Locally 3D printed e-Cargo trike is built with recycled waste

An Austrian design studio has created a 3D printed electric cargo bike made largely with recycled materials as the base ingredient of the chassis.

Apparently made with 70kg of waste material collected from supermarkets in Vienna the creators go further with their sustainability goal too. The designers have built the electric trike with a view to local production, that is they intend to have the customer print their own with a local industrial 3D printer (where available), latterly finishing the build themselves.

At the present time the design is noticeably different in that it has no pedals, nor a chain, instead pulling power from a rear wheel hub motor. That makes it a bit of an outlier in regulatory terms in its current form. UK regulations promote a means of mechanical self propulsion, unless it is type-approved and operates with a twist and go throttle; something which is increasingly uncommon. The e-trike does seem within the boundaries of a two-person carriage rule, however, much thanks to an extended seating and footplate on the chassis.

EOOS is the design studio behind the concept and typically they’re more into designing furniture.
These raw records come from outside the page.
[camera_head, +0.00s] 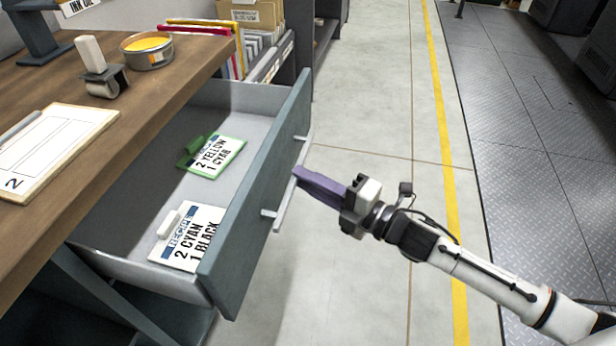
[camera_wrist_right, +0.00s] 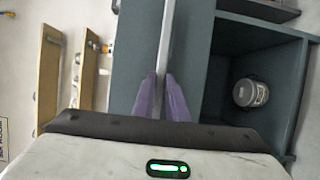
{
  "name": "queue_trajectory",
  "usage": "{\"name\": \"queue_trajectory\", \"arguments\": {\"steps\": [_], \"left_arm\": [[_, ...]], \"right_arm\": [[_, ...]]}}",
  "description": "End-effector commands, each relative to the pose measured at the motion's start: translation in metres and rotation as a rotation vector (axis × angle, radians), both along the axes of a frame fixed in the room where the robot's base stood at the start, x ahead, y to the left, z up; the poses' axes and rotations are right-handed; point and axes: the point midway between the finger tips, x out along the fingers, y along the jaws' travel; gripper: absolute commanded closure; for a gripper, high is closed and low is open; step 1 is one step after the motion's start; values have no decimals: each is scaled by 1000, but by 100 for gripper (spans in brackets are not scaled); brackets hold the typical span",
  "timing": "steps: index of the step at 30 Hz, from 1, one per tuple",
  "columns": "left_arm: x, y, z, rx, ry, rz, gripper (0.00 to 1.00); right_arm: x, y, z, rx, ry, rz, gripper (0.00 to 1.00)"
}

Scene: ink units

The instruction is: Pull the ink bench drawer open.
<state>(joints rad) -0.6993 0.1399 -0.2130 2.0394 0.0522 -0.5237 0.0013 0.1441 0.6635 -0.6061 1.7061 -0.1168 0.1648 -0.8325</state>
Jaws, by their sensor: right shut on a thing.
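The ink bench drawer (camera_head: 257,200) stands open, pulled out from under the wooden bench top. It has a grey-blue front and a pale bar handle (camera_head: 283,205). Inside lie a green-edged recipe card (camera_head: 217,157) and a white recipe card (camera_head: 188,240). My right gripper (camera_head: 300,175) has purple fingers and is shut on the drawer handle. In the right wrist view the handle bar (camera_wrist_right: 167,40) runs between the two purple fingers (camera_wrist_right: 162,98). My left gripper is not in view.
On the bench (camera_head: 185,75) are an open tin of yellow ink (camera_head: 147,50), a roller (camera_head: 103,80) and a clipboard (camera_head: 50,150). Files (camera_head: 265,60) stand behind the drawer. The floor (camera_head: 370,120) right of the drawer is clear. The right wrist view shows a bucket (camera_wrist_right: 250,93) on a shelf.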

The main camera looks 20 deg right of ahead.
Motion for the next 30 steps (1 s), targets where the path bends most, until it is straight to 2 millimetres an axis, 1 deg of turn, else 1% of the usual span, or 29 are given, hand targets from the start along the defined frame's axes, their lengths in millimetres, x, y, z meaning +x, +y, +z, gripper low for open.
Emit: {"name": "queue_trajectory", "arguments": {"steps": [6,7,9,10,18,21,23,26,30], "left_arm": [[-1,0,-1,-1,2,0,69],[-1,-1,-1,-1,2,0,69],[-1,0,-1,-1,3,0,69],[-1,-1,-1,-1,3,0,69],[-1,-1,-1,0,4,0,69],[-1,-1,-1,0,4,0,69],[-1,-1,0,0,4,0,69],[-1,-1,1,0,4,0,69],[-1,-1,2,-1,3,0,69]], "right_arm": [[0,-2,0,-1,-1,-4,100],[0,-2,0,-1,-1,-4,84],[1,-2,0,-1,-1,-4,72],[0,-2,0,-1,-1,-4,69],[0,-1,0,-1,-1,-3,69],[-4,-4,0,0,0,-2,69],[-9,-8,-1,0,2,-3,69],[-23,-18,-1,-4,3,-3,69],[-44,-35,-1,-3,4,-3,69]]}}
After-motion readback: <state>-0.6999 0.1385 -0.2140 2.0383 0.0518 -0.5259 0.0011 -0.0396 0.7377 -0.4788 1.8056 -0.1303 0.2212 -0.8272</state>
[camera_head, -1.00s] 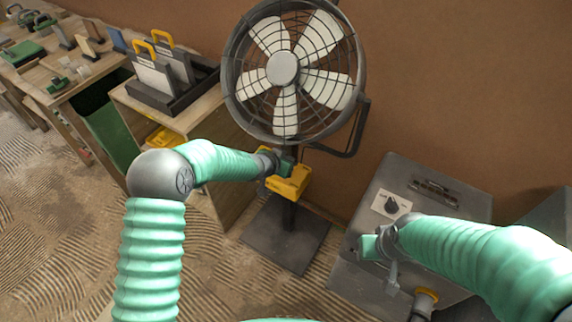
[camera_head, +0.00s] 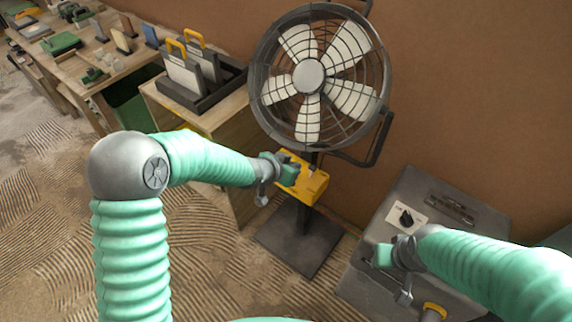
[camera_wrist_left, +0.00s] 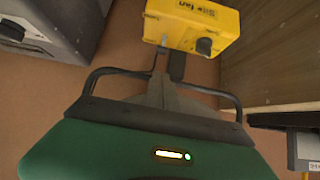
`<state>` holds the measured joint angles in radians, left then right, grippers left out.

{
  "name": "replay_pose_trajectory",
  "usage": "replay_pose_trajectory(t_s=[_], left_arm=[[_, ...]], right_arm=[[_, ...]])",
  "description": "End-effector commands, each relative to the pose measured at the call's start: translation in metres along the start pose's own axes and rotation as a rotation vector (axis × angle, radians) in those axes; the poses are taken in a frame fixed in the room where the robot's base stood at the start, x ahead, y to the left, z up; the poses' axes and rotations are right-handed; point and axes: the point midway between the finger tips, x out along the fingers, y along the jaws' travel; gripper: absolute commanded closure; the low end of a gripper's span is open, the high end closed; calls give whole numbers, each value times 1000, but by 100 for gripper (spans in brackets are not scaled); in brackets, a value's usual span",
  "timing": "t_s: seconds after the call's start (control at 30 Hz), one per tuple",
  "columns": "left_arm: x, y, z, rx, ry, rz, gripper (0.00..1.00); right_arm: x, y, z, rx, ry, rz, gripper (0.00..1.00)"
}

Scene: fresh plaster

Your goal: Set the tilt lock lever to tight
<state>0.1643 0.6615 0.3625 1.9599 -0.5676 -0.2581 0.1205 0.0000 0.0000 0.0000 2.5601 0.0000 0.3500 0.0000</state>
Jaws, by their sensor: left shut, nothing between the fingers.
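The site fan (camera_head: 308,76) stands against the brown wall on a dark post, with a yellow control box (camera_head: 312,187) below its cage. In the left wrist view the yellow box (camera_wrist_left: 218,22) carries a dark knob (camera_wrist_left: 205,46). A thin grey piece (camera_wrist_left: 158,58) hangs below the box; I cannot tell whether it is the tilt lock lever. No lever setting is readable. My left gripper (camera_head: 291,171) is shut and empty at the left side of the box; I cannot tell whether it touches. My right gripper (camera_head: 385,256) is over the grey cabinet; its jaws are unclear.
The grey cabinet (camera_head: 365,282) with a dial (camera_head: 406,218) stands right of the fan. A wooden stand (camera_head: 217,128) with a black rack (camera_head: 187,99) is left of it. The fan's base plate (camera_head: 285,250) lies on the floor. A workbench (camera_head: 62,62) is at the far left.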

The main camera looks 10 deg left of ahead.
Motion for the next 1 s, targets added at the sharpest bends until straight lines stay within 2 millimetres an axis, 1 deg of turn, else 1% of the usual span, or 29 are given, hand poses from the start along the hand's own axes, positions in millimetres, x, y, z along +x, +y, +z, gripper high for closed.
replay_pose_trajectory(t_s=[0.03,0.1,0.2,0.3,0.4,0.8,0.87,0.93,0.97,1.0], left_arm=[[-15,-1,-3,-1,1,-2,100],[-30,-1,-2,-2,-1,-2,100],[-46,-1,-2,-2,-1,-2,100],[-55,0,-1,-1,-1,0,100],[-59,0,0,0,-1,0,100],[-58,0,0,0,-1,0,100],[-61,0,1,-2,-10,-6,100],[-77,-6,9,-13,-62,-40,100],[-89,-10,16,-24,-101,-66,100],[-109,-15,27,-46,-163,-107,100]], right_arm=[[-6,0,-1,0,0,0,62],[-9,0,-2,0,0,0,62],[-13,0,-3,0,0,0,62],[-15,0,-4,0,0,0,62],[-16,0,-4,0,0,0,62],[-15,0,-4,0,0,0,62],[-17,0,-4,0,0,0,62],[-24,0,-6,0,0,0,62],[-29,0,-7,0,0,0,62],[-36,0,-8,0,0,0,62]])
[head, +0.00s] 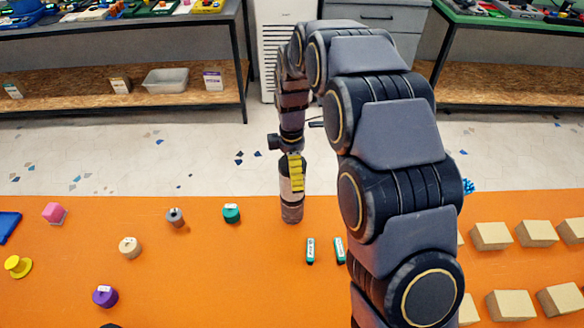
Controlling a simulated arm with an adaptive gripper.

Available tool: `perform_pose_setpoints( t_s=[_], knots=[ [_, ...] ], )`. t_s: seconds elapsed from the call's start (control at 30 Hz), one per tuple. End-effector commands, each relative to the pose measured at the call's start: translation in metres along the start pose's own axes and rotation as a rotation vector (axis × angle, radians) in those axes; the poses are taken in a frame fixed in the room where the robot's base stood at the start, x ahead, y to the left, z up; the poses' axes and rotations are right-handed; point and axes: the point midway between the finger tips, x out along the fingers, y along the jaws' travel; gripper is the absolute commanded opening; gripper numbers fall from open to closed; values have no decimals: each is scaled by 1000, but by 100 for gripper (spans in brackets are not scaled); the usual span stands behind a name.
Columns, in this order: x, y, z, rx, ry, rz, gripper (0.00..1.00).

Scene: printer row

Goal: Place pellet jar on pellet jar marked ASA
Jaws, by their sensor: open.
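My gripper (296,174), with a yellow ribbed finger, points down near the orange table's far edge. It is open. Right at it is a dark upright cylinder with a pale band (289,184), which appears to be a pellet jar; the finger covers part of it. Directly below is a brownish-grey jar-like piece (291,213) at table level. I cannot tell whether these are two stacked jars or one, or whether the finger touches. No ASA marking is readable.
On the orange table (200,265), small teal (231,213), grey (175,217), beige (129,247) and purple (105,296) pieces lie left. Two teal labelled sticks (310,250) lie nearby. Several tan boxes (491,236) stand right. My arm hides the table's right middle.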

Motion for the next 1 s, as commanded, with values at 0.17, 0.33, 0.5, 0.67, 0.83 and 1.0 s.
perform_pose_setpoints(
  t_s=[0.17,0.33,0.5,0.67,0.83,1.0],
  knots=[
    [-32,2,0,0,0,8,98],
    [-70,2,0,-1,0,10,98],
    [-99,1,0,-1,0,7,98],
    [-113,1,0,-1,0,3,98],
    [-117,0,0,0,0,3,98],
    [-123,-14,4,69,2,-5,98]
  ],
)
However, the first rideable model has now come thanks to a collaboration with The New Raw, a company that has history in printing street furniture destined for Amsterdam from recycled polypropylene waste.
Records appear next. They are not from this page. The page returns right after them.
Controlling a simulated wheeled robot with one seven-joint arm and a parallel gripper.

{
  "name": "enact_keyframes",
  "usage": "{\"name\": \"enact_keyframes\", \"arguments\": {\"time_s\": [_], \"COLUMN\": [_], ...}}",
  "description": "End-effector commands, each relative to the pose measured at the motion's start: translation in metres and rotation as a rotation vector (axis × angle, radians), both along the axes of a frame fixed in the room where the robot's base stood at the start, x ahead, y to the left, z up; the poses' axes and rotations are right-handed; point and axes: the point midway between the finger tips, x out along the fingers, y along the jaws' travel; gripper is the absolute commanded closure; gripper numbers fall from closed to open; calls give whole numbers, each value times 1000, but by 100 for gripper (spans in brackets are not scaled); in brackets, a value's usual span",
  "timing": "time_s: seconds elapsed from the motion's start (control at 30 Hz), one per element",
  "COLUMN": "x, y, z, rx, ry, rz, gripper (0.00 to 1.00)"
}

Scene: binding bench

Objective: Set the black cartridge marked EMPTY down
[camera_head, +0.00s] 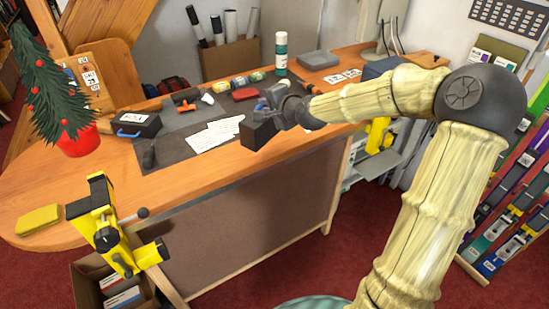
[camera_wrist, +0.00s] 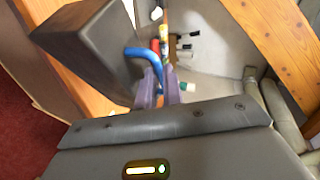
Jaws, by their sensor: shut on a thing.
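My gripper (camera_head: 268,108) is shut on the blue handle of a black cartridge (camera_head: 259,131), held at the bench's front edge. In the wrist view this cartridge (camera_wrist: 85,45) hangs tilted from its blue handle, left of my gripper's fingers (camera_wrist: 158,88). No marking shows on its visible sides. A second black cartridge (camera_head: 136,125) with a blue handle and a white label rests on the left part of the bench. Its label is too small to read, so I cannot tell from lettering which one is marked EMPTY.
The wooden bench (camera_head: 195,178) carries a dark mat (camera_head: 180,148) with white papers (camera_head: 215,134), tools and small rolls. A small tree in a red pot (camera_head: 77,140), a yellow clamp (camera_head: 112,235) and a yellow pad (camera_head: 38,219) stand left. Bare wood lies along the front left.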

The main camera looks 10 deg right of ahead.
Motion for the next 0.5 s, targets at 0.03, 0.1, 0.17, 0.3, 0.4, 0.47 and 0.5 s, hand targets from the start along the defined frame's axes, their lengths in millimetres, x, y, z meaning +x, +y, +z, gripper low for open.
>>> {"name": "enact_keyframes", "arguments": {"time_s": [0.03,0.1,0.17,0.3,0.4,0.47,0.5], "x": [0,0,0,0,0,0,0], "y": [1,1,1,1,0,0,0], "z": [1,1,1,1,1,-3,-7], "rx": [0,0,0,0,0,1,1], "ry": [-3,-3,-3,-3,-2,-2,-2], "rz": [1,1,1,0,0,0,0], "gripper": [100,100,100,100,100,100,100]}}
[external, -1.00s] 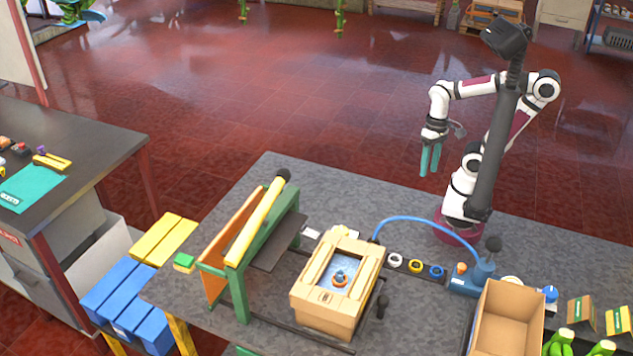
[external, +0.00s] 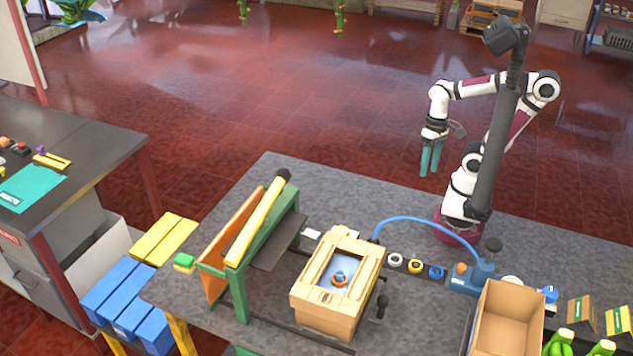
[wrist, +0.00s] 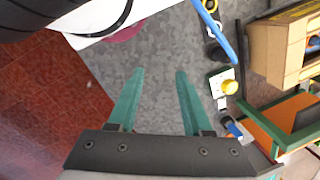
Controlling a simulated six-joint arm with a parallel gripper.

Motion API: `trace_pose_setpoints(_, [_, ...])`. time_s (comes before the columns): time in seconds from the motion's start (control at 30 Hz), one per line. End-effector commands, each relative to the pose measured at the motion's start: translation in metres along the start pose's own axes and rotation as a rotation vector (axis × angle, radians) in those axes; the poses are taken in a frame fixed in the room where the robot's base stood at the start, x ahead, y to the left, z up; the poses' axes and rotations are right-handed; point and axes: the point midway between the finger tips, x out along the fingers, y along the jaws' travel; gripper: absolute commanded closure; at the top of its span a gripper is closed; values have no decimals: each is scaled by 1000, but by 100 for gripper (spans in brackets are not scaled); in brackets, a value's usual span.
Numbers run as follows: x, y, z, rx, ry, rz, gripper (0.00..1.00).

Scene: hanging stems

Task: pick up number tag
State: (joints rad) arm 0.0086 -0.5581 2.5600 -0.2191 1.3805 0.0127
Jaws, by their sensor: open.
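My gripper (external: 430,160) has two teal fingers, apart and empty, hanging in the air beyond the far edge of the grey workbench in the external view. In the wrist view my gripper (wrist: 154,75) points over the grey bench top with nothing between its fingers. A small white card (wrist: 216,77) lies right of the fingers in the wrist view, beside a yellow knob. A small white piece (external: 312,233) lies between the green frame and the cardboard box in the external view. No number is legible, so I cannot tell which piece is the number tag.
The grey bench (external: 330,190) has free room at its far side. A green frame with a yellow bar (external: 258,220), a cardboard box with a window (external: 325,310), a blue hose (external: 425,222), several coloured rings and an open carton (external: 510,310) stand nearer.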

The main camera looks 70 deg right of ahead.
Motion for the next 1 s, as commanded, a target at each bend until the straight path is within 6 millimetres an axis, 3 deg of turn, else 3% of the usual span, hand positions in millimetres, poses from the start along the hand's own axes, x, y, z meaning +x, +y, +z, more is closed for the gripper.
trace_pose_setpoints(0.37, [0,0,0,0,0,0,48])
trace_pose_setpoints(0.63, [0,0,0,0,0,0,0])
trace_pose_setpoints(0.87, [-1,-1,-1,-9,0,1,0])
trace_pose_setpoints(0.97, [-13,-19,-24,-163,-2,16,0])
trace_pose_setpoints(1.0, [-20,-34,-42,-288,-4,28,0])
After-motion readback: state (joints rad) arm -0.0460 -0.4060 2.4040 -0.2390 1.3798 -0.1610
The 100kg chassis, once 3D printed, can have a motor added in a pre-defined position, as well as the onwards speccing of wheels, lighting and other required components. The box section of the cargo bike is said to be good for two small children or the equivalent cargo.
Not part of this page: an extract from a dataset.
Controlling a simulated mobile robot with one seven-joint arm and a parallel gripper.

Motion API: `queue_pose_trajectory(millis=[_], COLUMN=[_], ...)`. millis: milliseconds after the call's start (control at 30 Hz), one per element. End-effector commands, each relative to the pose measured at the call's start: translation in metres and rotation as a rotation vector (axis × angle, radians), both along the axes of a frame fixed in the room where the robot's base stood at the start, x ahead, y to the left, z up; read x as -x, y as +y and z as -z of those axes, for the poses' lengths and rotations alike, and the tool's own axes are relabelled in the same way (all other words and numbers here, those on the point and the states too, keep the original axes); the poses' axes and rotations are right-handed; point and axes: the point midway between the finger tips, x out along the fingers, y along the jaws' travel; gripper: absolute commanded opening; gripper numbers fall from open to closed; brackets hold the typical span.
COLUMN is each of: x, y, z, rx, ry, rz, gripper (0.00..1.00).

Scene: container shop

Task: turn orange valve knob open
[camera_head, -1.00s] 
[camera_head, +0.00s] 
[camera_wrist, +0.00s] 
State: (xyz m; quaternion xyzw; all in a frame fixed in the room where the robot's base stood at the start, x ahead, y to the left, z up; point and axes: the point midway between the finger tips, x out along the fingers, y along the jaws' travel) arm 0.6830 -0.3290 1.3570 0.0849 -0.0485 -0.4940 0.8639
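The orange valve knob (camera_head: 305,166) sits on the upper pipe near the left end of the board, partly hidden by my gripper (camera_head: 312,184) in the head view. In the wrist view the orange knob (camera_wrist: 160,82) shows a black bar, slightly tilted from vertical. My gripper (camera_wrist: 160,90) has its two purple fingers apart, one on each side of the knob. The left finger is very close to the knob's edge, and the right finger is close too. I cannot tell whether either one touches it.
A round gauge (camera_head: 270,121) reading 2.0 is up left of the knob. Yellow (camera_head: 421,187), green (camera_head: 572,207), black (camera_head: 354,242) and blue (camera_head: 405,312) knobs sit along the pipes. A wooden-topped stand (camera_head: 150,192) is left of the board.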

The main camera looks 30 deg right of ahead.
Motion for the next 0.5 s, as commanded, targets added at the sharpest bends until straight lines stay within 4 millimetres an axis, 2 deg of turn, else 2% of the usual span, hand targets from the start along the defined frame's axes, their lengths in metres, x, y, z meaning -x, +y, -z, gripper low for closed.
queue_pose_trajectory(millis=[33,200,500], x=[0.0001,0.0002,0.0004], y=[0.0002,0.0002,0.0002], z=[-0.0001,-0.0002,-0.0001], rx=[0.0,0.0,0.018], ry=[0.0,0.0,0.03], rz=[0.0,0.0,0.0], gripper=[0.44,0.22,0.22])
“We wanted to design around local, affordable production,” EOOS founder Harald Gründl told Dezeen.

“Because of the high labour costs in Europe, almost every bike frame is produced in Asia. But we want a local ZUV production facility in every city around the world.”

At the end of its life, the designers suggest that the bike could be shredded down and recycled again, creating a truly circular product.

“Service schemes with a designed ‘take back’ will be the future. And it’s way easier to close the loop if you do it locally rather than sending around ships full of waste as we do today, which is stupid,” he concluded when speaking with the design portal.

Recycled plastic products are becoming more commonplace in the bike world, featuring thus far in everything from mudguards and clothing, right through to the segregation blocks in some cycling infrastructure.